Dans cette configuration, quelles sont les marges de manœuvre des DRH ? Sont-ils écartés de la responsabilité touchant à l’organisation du travail ?

Marie-Anne Dujarier : Les directeurs des ressources humaines sont des planneurs comme les autres : comme l'indique l'intitulé de leur fonction, ils ont en charge d'optimiser la performance de la "ressource" humaine dans l'organisation. Ils ne peuvent connaître chaque travailleur, chaque activité, chaque situation. Leur mandat se situe plutôt dans la vision stratégique, qui les amène à penser l'organisation en termes de masse salariale, de taux (d'absentéisme, de satisfaction, de turnover…) et de grands concepts généraux ("excellence", "responsabilité", "motivation", "diversité", " empowerment"…). Ils pensent en plan, donc. Leur action consiste essentiellement à mettre en place des dispositifs RH : de formation, d'évaluation, de contrôle de gestion RH, de conduite du changement, de rémunération, d’embauche, de licenciement…Ces dispositifs vont s’ajouter aux autres dispositifs (de production, qualité, contrôle…) et faire partie du quotidien des autres salariés.
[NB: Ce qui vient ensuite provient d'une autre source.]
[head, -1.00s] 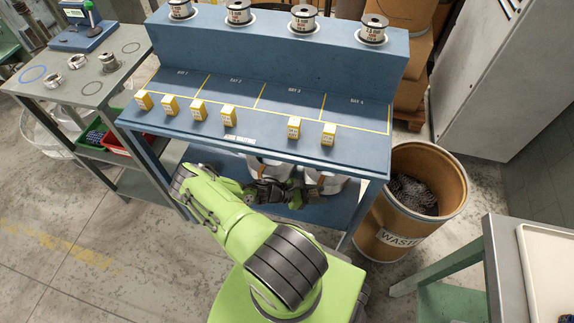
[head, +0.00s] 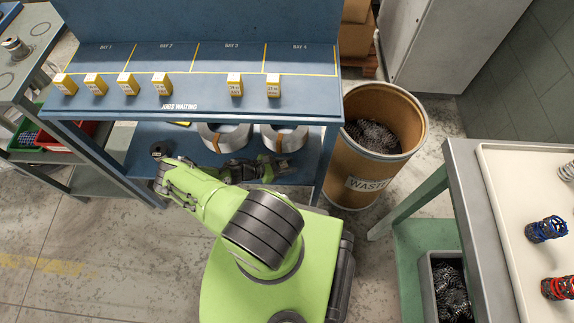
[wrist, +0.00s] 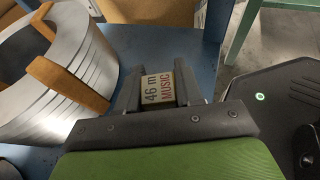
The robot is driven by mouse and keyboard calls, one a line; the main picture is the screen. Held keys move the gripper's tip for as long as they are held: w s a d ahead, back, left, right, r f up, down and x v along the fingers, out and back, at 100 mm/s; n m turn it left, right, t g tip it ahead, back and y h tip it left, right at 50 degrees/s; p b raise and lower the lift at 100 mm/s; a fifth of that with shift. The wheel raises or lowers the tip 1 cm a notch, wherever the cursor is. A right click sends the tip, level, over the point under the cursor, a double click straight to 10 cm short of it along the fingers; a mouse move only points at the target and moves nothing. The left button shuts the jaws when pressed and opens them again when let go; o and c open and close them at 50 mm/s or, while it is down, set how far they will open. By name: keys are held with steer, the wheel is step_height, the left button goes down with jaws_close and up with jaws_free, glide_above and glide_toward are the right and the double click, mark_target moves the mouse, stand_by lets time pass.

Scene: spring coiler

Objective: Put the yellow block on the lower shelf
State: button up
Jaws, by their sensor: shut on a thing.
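A small block (wrist: 159,90) with a pale label reading "46 m MUSIC" sits between the two dark fingers of my gripper (wrist: 157,80) in the wrist view. The fingers are shut on it; little of its yellow shows. In the head view my gripper (head: 282,166) is low at the front of the lower shelf (head: 143,146), near the right wire coil; the block cannot be made out there. In the wrist view, blue shelf surface (wrist: 160,40) lies beyond the block. I cannot tell whether the block touches it.
Two wire coils (head: 226,135) with orange bands stand on the lower shelf; one is close left of the gripper (wrist: 55,80). Several yellow blocks (head: 161,84) stand on the upper deck (head: 200,98). A waste drum (head: 375,150) stands right of the bench.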

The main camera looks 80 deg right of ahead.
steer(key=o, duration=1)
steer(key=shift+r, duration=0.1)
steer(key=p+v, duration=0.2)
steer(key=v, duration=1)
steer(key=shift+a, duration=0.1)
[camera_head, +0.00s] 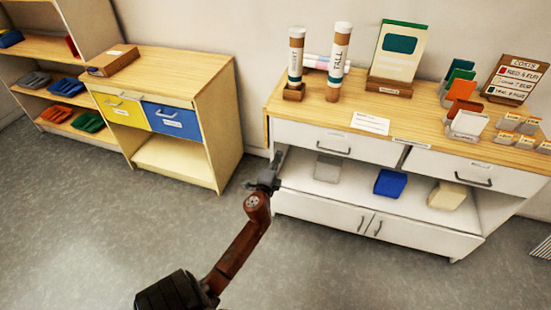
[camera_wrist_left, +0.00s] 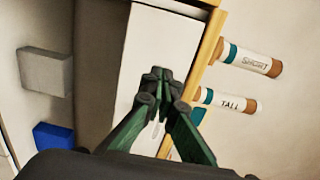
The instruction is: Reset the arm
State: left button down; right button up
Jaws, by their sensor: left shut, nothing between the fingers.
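My left gripper (camera_head: 275,166) is at the left end of the white cabinet (camera_head: 340,137), in front of its open shelf and upper left drawer. In the left wrist view the gripper (camera_wrist_left: 157,76) has its green fingers together, with nothing between them. It appears against the white drawer front (camera_wrist_left: 150,50), and I cannot tell whether it touches it. My left arm (camera_head: 238,245) reaches up from the bottom of the head view. My right gripper is not in view.
Two tubes, short (camera_head: 295,62) and tall (camera_head: 339,62), stand on the cabinet's wooden top. Grey (camera_head: 328,168), blue (camera_head: 390,183) and cream (camera_head: 446,195) blocks lie on its shelf. A wooden cabinet (camera_head: 200,75) stands left. The floor (camera_head: 90,230) is clear.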

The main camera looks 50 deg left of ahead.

Sont-ils convaincus de ce mode de management ? Arrivent-ils à s’en exonérer ?

Marie-Anne Dujarier : Les DRH, comme les autres planneurs, se disent assez critiques à l’égard des dispositifs mis en place par les autres gestionnaires : le marketing se plaindra des procédures budgétaires rigides, tandis que les responsables RH peuvent essayer de contourner les dispositifs informatiques qui ordonnent une part de leur activité, de la même manière que les informaticiens disent régulièrement juger "ubuesques" les procédures RH… Autrement dit, la critique sociale adressée au management par les dispositifs est partagée par les planneurs eux-mêmes…. Y compris lorsqu’il s’agit de ceux qu’ils mettent en place. Ainsi, un DRH peut imposer un dispositif d’évaluation très sophistiqué dans une organisation, et se fier à son "flair" avant tout chose lorsqu’il a besoin d’évaluer quelqu’un…

Le management désincarné. Enquête sur les nouveaux cadres du travail, mai 2015 (Éditions La Découverte).